[Items listed in a dataset]
↓

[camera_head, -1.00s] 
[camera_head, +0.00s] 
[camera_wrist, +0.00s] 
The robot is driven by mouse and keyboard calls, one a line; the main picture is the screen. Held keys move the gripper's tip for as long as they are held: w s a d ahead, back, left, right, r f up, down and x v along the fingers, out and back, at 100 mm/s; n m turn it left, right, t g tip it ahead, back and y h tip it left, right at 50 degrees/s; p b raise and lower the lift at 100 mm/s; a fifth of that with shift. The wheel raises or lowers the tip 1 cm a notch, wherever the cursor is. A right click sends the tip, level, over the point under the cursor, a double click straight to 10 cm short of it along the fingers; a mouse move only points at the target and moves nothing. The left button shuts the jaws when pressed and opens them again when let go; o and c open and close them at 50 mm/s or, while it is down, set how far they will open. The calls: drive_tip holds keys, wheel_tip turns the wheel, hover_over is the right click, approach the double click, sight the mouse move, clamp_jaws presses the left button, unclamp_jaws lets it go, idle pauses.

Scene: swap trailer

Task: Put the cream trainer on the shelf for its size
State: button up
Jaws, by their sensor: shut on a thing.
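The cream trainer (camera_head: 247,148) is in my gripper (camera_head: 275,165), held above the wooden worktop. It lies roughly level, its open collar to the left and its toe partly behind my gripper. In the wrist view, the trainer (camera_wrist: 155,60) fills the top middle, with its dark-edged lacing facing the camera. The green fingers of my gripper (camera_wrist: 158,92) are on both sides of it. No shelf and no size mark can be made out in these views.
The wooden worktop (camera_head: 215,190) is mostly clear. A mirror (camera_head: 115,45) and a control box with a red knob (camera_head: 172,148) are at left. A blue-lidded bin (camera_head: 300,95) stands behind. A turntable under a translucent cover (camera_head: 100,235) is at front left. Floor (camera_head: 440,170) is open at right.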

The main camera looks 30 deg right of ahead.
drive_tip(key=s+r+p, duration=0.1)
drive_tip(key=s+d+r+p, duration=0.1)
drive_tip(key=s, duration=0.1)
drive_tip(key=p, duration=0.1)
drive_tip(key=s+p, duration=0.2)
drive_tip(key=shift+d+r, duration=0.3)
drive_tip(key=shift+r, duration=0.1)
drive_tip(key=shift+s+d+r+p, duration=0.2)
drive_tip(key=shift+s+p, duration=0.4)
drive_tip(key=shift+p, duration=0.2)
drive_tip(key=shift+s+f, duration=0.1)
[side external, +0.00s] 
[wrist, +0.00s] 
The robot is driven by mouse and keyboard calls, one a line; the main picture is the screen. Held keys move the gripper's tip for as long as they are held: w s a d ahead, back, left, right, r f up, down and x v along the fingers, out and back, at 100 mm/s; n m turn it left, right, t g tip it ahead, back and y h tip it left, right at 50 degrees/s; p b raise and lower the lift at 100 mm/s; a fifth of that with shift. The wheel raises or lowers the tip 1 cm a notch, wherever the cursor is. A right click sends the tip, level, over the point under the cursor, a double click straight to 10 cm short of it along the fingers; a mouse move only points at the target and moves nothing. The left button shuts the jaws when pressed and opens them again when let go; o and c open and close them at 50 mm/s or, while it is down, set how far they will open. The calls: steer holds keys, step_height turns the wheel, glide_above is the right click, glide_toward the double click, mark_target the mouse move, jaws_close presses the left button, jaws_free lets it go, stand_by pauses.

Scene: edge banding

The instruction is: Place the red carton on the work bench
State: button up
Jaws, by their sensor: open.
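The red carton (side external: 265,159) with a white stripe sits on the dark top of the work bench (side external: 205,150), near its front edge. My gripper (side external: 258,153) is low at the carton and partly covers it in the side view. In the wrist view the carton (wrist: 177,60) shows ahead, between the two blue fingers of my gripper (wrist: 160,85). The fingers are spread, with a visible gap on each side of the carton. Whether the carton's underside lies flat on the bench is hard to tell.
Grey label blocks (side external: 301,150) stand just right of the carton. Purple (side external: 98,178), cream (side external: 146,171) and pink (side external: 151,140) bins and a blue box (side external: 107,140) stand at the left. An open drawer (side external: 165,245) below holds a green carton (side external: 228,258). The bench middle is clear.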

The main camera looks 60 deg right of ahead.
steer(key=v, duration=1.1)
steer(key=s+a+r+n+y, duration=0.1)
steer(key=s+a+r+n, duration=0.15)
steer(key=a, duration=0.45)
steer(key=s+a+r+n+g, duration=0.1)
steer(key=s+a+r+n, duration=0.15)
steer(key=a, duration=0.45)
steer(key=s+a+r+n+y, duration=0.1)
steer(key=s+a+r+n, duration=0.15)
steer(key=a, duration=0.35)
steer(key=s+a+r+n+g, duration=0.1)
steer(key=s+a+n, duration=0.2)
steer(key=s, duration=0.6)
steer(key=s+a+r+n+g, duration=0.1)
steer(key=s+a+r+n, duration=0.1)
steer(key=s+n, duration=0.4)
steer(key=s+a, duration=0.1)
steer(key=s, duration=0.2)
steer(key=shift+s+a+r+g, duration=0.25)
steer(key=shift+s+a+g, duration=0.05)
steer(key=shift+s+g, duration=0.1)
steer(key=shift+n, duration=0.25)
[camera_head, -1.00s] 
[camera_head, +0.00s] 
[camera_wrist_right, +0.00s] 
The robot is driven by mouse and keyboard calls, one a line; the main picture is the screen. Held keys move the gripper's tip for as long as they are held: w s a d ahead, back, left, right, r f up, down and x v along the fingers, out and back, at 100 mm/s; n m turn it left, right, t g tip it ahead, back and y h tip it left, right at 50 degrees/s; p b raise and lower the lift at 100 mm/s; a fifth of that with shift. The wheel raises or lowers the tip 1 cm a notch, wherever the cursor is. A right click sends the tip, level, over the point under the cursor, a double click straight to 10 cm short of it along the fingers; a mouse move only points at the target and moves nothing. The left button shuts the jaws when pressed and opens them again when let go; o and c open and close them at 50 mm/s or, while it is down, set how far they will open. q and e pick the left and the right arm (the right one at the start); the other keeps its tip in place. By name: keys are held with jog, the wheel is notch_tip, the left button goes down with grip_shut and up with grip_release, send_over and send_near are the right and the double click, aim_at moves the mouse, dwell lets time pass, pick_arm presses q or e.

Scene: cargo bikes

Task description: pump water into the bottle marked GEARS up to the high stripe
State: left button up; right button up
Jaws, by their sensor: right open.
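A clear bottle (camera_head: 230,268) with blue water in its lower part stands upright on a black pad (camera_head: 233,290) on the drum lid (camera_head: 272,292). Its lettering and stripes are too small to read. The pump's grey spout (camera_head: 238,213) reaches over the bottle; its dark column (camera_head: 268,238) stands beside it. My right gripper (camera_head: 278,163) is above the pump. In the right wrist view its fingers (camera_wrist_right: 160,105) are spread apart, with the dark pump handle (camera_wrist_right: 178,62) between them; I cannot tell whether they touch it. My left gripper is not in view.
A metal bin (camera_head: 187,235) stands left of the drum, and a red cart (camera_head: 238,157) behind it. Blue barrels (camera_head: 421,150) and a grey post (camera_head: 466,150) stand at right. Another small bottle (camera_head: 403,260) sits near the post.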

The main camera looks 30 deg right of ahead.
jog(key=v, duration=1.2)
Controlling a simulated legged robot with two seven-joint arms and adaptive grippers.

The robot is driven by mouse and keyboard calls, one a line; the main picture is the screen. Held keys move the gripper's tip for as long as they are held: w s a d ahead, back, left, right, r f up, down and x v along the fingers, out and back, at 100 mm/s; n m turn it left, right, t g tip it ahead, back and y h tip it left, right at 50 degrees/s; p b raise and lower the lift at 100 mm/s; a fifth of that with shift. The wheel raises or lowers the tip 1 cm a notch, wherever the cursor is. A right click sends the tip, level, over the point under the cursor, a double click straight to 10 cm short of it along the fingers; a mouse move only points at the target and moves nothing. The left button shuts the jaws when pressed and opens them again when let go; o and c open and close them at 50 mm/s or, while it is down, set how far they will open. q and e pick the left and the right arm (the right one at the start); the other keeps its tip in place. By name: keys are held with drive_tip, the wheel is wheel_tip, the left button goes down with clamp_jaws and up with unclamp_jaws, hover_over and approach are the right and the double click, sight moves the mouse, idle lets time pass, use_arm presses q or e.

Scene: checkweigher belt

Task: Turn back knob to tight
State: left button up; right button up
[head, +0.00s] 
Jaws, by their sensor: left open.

↑

_Stated problem_. Please extract exactly, and only, the lines from the line containing "Scene: checkweigher belt" through the last line of the records.

_Correct result_.
Scene: checkweigher belt

Task: Turn back knob to tight
State: left button up; right button up
[head, +0.00s] 
Jaws, by their sensor: left open.

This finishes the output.